5. Future Growth Strategy
- Scaling the Contracts Division: Aligning with the Government of India's National Rail Plan Vision 2030, including 100% railway electrification, dedicated freight corridors, and high-speed rail networks — positioning ICEL as a turnkey OHE EPC partner.
- Export expansion targeting legacy DC-traction markets: Strategic focus on USA, Canada, Brazil, Mexico, and African nations where DC traction motors and manual coil-rewinding work remain prevalent — leverages the Company's existing DC coil and armature portfolio.

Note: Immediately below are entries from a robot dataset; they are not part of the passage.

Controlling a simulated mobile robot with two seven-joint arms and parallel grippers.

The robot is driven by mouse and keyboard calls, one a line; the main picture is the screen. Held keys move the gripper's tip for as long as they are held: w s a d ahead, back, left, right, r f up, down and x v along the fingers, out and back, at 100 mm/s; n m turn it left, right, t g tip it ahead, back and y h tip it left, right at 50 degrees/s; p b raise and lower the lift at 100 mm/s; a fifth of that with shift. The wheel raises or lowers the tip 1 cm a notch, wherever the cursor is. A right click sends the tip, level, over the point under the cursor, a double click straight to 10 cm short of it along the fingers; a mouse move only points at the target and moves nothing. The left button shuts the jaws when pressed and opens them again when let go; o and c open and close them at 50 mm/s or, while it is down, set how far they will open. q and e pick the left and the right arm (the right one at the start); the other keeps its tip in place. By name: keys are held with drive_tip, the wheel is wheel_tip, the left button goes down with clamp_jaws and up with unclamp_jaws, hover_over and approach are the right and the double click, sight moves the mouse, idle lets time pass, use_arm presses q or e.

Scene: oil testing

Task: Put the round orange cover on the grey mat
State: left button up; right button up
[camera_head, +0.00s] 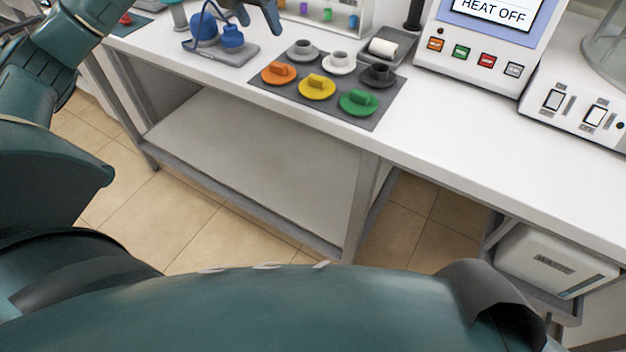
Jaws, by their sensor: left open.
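The round orange cover (279,73) lies on the grey mat (331,109), near its left corner, with its raised grip upward. My left gripper (260,22) is at the top edge of the view, cut off by it. Its two dark fingers are apart, with nothing seen between them. It is above and behind the orange cover in the picture, clear of it. My right gripper is not in view.
The mat also bears yellow (317,87) and green covers (358,102), and grey, white and black pieces behind. Blue bulbs (232,39) on a grey tray stand left. A heater unit (480,55) stands right. The front right counter (480,130) is clear.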

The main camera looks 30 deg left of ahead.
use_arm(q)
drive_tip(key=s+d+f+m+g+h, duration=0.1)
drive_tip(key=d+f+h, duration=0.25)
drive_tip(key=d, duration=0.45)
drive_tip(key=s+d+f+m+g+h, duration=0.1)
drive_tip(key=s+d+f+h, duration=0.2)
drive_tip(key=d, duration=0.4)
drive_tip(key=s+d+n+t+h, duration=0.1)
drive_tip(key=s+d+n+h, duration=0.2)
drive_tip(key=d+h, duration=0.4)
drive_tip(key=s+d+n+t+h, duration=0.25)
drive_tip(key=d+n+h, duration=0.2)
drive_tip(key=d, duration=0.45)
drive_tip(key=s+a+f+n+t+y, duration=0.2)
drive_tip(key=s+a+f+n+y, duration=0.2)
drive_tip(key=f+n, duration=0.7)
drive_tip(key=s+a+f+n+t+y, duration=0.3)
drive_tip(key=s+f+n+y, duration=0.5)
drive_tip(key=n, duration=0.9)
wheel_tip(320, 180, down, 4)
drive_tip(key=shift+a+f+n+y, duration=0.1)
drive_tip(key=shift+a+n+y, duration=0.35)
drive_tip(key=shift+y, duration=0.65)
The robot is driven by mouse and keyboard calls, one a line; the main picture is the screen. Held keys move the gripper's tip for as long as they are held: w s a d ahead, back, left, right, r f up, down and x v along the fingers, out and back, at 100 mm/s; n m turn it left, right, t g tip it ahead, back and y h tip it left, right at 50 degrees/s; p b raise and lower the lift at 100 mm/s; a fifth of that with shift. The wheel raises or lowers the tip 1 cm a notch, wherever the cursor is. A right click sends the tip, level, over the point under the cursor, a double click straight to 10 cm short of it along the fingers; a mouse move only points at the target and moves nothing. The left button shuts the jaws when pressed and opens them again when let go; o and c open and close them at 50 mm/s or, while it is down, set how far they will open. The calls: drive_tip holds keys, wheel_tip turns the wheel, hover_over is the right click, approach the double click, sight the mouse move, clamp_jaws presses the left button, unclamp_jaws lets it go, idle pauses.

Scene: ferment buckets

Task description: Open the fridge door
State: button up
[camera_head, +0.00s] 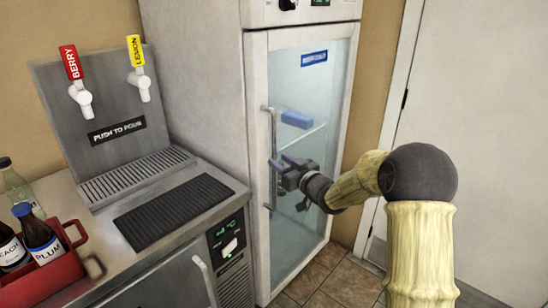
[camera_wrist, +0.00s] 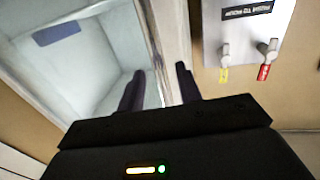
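The tall white fridge (camera_head: 202,80) stands in the middle of the head view. Its glass door (camera_head: 310,85) looks shut, and a blue box (camera_head: 296,119) shows on a shelf behind the glass. The upright bar handle (camera_head: 270,125) runs along the door's left edge. My gripper (camera_head: 279,167) is at the handle's mid-height, in front of the door. In the wrist view its two dark fingers (camera_wrist: 160,88) stand apart, with the pale door edge showing between them. I cannot tell whether the handle is between the fingers or touched by them.
Left of the fridge, a steel counter carries a tap panel with a red tap (camera_head: 76,80) and a yellow tap (camera_head: 138,68), a black mat (camera_head: 173,212) and a red bottle crate (camera_head: 45,280). A white door (camera_head: 480,110) stands at the right. Some tiled floor (camera_head: 335,280) is clear.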

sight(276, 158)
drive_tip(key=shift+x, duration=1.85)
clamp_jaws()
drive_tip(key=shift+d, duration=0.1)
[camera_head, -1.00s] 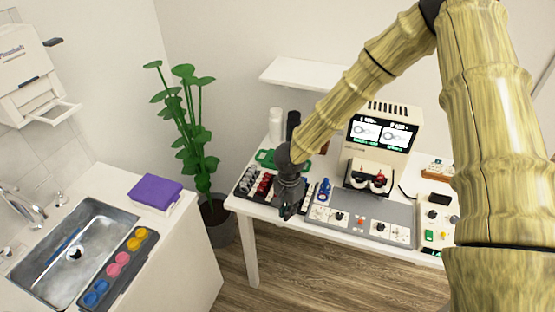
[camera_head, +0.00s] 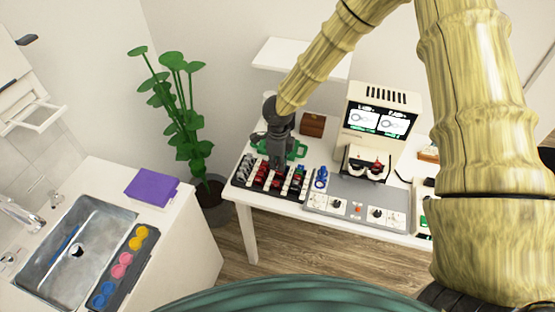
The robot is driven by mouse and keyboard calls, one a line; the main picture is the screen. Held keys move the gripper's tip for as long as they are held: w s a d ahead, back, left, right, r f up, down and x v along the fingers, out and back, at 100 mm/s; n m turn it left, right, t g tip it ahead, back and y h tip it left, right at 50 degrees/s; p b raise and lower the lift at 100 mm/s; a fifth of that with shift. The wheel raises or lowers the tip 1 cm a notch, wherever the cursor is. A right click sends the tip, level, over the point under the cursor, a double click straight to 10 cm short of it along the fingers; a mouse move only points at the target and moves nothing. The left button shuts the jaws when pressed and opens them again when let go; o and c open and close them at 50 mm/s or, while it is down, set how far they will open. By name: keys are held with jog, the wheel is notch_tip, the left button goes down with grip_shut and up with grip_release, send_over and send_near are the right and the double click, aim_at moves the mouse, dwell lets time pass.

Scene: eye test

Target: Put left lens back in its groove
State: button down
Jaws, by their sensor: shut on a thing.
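The lens rack (camera_head: 249,184) is a dark tray with rows of white-edged grooves holding several red, dark and blue lenses. It lies at the left end of the white table. My dark gripper (camera_head: 277,164) points down over the back middle of the rack, close above or among the lenses. It is shut on a small thing, seemingly the lens, which my fingers hide. I cannot tell whether this lens touches a groove.
The eye-test machine (camera_head: 378,93) with lit screens stands right of the rack. A green-handled item (camera_head: 297,150) and brown box (camera_head: 313,124) sit behind. A sink (camera_head: 77,245) is left.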

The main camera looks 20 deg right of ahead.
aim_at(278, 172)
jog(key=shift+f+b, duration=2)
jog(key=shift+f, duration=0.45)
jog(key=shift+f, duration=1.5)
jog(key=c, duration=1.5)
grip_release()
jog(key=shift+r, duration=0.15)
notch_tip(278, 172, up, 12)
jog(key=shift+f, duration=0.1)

- AC traction motor capture: Indian Railways' shift to AC traction is estimated to drive 10–15% per annum demand growth for AC traction motors domestically — direct beneficiary segment for ICEL's rotating machines division.
- Continued product innovation backed by R&D: Microprocessor-based controls, GPS-led passenger systems, and RDSO-spec next-gen battery chargers — pipeline visibility on customer-specification driven new launches.
- Working capital strengthening via IPO proceeds: ₹33.60 crores of fresh issue proceeds earmarked specifically for working capital — critical given the long execution cycles and bank-guarantee/margin-money intensity of the EPC and Government supply business.
- Sweating existing capacity: Targeted ramp-up of utilisation from current ~48.64% should drive operating leverage without near-term capex requirement.